EXERCISE INSTRUCTIONS. The first line to copy is the one with "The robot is"; the last is the one with "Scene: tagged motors". Copy each line in that range exactly, leaving out all others.

INFORMATION SUPPLIED.
◇ ◇ ◇ ◇ ◇ ◇ ◇
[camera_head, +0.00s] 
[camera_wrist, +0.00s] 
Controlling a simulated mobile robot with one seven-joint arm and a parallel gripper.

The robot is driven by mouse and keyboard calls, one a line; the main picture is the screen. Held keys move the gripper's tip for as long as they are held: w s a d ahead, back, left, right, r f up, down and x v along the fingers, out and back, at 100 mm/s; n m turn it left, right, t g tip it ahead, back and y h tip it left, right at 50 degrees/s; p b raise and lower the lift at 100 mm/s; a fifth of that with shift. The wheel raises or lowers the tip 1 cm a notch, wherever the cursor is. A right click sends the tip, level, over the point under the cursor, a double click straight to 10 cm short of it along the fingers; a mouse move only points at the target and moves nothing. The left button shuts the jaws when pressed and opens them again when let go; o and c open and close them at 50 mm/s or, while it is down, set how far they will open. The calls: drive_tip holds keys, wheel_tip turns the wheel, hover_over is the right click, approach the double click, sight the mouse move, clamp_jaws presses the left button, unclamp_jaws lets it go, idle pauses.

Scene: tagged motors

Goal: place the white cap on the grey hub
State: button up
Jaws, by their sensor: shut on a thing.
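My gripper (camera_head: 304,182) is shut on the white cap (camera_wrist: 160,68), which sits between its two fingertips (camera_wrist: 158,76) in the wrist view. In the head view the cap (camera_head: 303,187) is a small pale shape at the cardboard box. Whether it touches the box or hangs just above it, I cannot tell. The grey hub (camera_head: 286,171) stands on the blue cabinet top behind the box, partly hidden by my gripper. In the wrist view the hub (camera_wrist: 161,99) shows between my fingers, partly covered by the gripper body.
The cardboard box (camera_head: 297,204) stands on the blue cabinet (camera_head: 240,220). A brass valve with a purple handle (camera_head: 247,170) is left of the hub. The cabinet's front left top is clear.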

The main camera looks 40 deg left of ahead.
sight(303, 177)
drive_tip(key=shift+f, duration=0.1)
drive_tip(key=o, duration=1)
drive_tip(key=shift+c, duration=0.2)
◇ ◇ ◇ ◇ ◇ ◇ ◇
SOLUTION TO THE PROBLEM.
The robot is driven by mouse and keyboard calls, one a line; the main picture is the screen. Held keys move the gripper's tip for as long as they are held: w s a d ahead, back, left, right, r f up, down and x v along the fingers, out and back, at 100 mm/s; n m turn it left, right, t g tip it ahead, back and y h tip it left, right at 50 degrees/s; p b raise and lower the lift at 100 mm/s; a fifth of that with shift. The wheel raises or lowers the tip 1 cm a notch, wherever the cursor is. A right click sends the tip, level, over the point under the cursor, a double click straight to 10 cm short of it along the fingers; a mouse move only points at the target and moves nothing. The left button shuts the jaws when pressed and opens them again when let go; o and c open and close them at 50 mm/s or, while it is down, set how far they will open. The calls: drive_tip holds keys, wheel_tip turns the wheel, hover_over is the right click, approach the double click, sight the mouse move, clamp_jaws presses the left button, unclamp_jaws lets it go, idle pauses.

Scene: tagged motors

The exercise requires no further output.